What is asked:
Quote the listing below in its entirety, omitting every image.

Material:
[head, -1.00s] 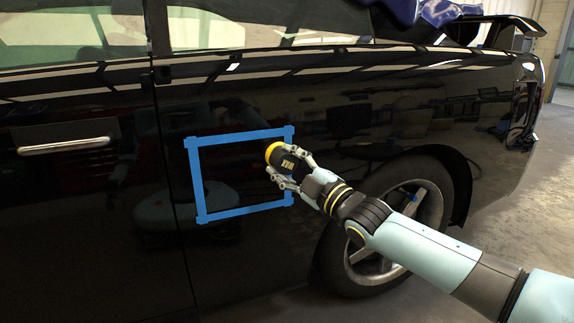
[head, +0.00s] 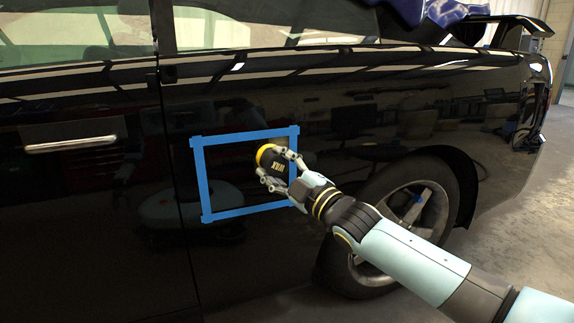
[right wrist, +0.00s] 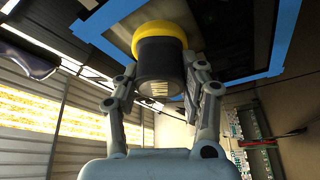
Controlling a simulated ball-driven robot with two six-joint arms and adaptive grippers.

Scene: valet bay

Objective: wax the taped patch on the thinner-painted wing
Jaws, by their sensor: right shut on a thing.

Full solution:
[head, -1.00s] 
[head, +0.00s] 
[right wrist, +0.00s] 
Controlling a simulated ball-driven robot with two six-joint arms and adaptive grippers.

Scene: valet bay

Objective: wax the taped patch on the thinner-painted wing
Jaws, by their sensor: right shut on a thing.

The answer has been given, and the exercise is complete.